▸ GIVEN TASK
From the listing below, return each line that includes "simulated".

▸ DATASET RECORDS
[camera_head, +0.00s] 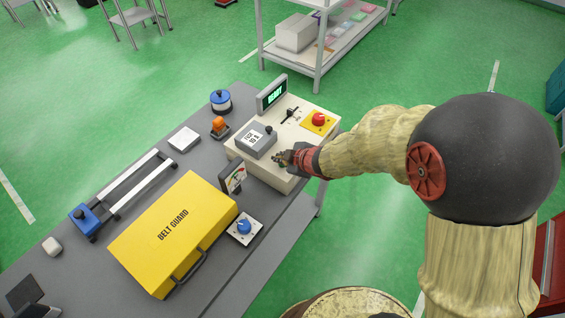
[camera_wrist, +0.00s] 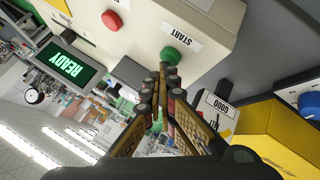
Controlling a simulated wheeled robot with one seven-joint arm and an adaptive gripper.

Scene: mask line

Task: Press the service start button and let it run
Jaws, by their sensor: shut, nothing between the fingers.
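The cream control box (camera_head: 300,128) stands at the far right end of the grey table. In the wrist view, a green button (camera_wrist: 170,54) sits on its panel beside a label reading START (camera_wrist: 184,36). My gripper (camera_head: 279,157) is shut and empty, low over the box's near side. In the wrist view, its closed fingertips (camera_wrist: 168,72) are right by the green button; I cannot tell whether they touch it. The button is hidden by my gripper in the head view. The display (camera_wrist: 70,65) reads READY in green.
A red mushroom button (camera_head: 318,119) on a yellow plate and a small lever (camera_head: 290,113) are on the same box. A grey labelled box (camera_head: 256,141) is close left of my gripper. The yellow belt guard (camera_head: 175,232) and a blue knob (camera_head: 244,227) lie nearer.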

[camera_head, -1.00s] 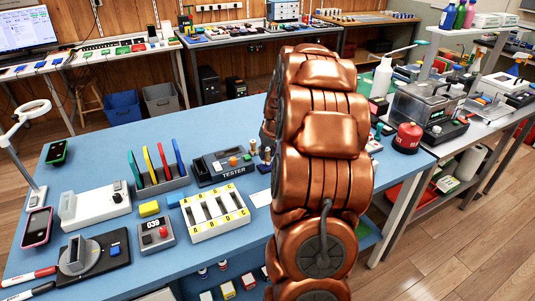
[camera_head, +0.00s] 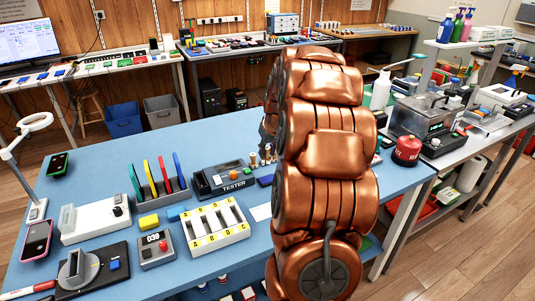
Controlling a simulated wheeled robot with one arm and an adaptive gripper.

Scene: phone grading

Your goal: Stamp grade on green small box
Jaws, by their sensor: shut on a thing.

---

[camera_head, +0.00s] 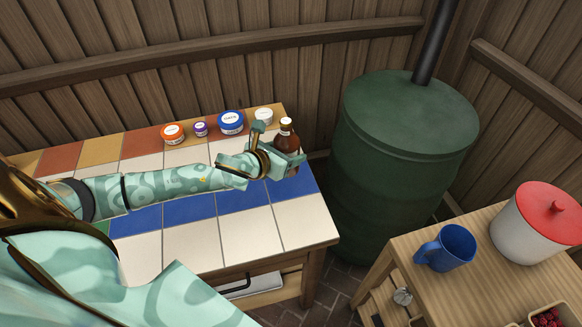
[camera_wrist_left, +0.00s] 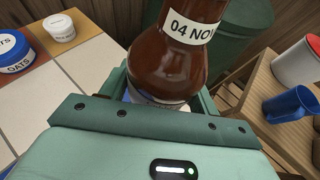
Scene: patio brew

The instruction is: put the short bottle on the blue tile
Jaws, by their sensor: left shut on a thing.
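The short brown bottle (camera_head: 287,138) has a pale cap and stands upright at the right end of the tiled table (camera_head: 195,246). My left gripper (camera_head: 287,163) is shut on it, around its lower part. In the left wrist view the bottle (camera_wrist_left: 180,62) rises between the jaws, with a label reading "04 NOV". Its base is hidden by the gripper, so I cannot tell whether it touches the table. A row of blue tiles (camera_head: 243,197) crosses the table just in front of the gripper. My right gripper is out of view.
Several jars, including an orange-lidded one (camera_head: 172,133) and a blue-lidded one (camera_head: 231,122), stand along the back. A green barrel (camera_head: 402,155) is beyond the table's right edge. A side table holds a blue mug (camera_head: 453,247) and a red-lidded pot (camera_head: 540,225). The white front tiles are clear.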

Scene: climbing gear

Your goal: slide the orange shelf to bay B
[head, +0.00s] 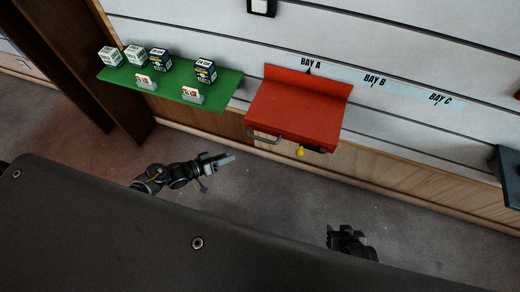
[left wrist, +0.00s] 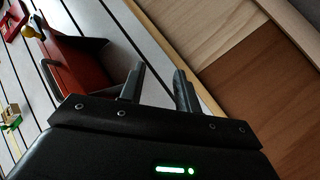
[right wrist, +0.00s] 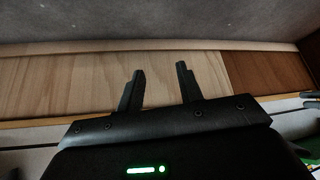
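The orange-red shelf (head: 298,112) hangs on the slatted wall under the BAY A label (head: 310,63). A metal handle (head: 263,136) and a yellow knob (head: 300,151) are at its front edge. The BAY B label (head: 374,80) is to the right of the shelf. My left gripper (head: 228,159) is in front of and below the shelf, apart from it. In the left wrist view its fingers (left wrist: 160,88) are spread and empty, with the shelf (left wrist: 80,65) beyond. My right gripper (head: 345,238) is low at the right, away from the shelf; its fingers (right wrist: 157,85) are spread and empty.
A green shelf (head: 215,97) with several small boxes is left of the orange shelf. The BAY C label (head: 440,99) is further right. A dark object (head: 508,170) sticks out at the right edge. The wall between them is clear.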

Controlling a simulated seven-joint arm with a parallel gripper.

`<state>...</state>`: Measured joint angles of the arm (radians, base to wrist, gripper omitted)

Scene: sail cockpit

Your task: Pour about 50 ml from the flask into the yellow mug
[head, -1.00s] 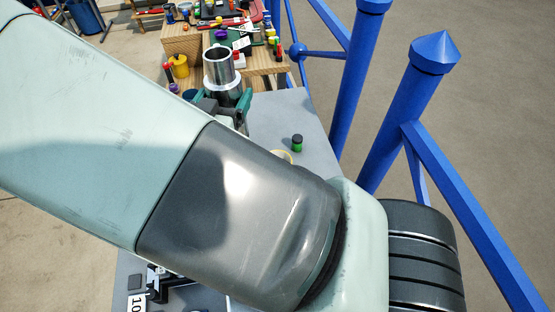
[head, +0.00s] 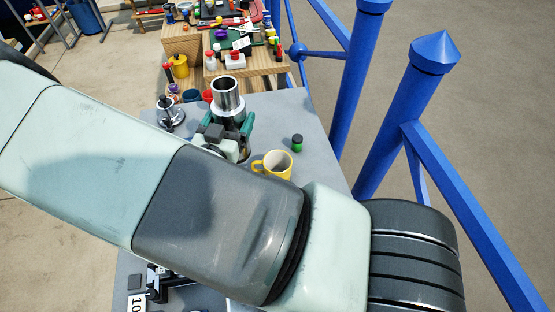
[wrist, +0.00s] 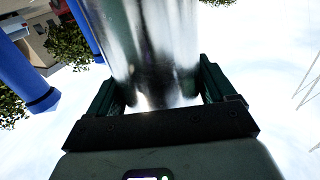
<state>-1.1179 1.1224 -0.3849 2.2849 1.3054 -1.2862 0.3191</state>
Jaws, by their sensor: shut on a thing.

* * *

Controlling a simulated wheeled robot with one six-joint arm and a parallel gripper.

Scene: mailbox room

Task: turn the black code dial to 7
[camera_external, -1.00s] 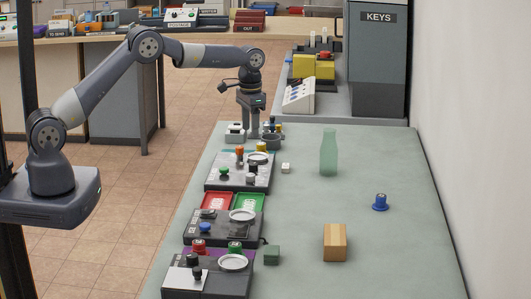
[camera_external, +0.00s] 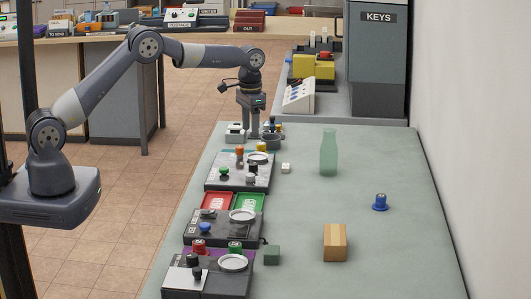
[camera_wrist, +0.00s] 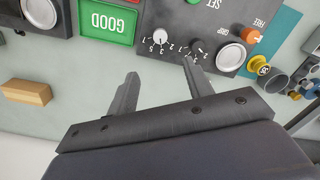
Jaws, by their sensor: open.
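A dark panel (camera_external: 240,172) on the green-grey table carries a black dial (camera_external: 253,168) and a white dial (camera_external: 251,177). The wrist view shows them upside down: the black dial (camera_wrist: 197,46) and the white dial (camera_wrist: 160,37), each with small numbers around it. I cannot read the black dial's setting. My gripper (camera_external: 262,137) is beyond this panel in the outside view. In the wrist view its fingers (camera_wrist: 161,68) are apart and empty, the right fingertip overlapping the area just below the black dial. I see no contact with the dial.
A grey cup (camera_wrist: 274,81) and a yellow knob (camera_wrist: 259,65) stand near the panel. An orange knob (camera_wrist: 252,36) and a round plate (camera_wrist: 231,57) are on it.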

▸ EXERCISE SOLUTION
Controlling a simulated wheeled robot with one seven-joint arm and an adaptive gripper.
Controlling a simulated wheeled robot with one arm and an adaptive gripper.
Controlling a simulated seven-joint arm with a parallel gripper.
Controlling a simulated wheeled robot with one six-joint arm and a parallel gripper.

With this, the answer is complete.